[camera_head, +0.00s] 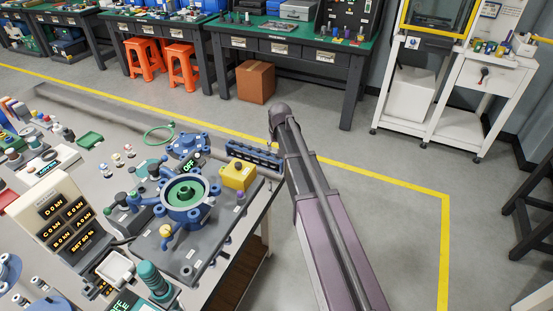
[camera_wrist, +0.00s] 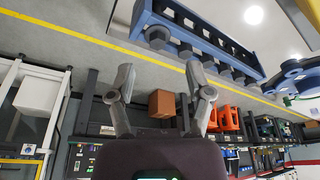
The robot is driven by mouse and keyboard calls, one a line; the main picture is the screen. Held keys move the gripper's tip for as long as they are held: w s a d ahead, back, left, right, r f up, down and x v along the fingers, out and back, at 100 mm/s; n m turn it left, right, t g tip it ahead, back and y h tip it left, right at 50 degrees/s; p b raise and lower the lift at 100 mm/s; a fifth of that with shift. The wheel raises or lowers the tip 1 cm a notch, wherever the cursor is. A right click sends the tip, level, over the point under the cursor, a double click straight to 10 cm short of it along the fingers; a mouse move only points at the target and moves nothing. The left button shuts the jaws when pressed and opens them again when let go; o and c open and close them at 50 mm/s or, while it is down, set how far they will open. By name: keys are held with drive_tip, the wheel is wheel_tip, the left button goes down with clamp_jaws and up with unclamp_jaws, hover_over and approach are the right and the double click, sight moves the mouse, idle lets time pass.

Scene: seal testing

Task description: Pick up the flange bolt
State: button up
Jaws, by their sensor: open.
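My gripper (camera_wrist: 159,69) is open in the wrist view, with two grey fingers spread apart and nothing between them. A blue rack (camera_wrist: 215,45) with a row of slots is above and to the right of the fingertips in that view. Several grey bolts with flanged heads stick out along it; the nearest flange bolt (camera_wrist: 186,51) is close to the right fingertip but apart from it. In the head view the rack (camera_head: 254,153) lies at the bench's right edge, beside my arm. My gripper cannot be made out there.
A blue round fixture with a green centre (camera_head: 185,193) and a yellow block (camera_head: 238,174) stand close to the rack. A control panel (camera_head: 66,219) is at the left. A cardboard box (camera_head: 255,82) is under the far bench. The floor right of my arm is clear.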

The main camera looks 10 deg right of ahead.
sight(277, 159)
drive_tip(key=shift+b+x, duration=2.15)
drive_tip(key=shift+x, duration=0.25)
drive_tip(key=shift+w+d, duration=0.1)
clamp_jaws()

######

*Set exercise*.
Working from the material above, transcribe it exactly while omitting pictures.

*Solution*.
[camera_head, +0.00s] 
[camera_wrist, +0.00s] 
The robot is driven by mouse and keyboard calls, one a line; the main picture is the screen. Held keys move the gripper's tip for as long as they are held: w s a d ahead, back, left, right, r f up, down and x v along the fingers, out and back, at 100 mm/s; n m turn it left, right, t g tip it ahead, back and y h tip it left, right at 50 degrees/s; p b raise and lower the lift at 100 mm/s; a fifth of that with shift. The wheel raises or lowers the tip 1 cm a notch, wherever the cursor is. A right click sends the tip, level, over the point under the cursor, a double click straight to 10 cm short of it along the fingers; a mouse move only points at the target and moves nothing. The left button shuts the jaws when pressed and opens them again when let go; o and c open and close them at 50 mm/s or, while it is down, set how far they will open. By name: keys are held with drive_tip, the wheel is wheel_tip, the left button goes down with clamp_jaws and up with unclamp_jaws, hover_over and approach are the right and the double click, sight moves the mouse, idle lets time pass.

Scene: seal testing

Task description: Pick up the flange bolt
State: button up
Jaws, by their sensor: open.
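My gripper (camera_wrist: 159,69) is open in the wrist view, with two grey fingers spread apart and nothing between them. A blue rack (camera_wrist: 215,45) with a row of slots is above and to the right of the fingertips in that view. Several grey bolts with flanged heads stick out along it; the nearest flange bolt (camera_wrist: 186,51) is close to the right fingertip but apart from it. In the head view the rack (camera_head: 254,153) lies at the bench's right edge, beside my arm. My gripper cannot be made out there.
A blue round fixture with a green centre (camera_head: 185,193) and a yellow block (camera_head: 238,174) stand close to the rack. A control panel (camera_head: 66,219) is at the left. A cardboard box (camera_head: 255,82) is under the far bench. The floor right of my arm is clear.

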The main camera looks 10 deg right of ahead.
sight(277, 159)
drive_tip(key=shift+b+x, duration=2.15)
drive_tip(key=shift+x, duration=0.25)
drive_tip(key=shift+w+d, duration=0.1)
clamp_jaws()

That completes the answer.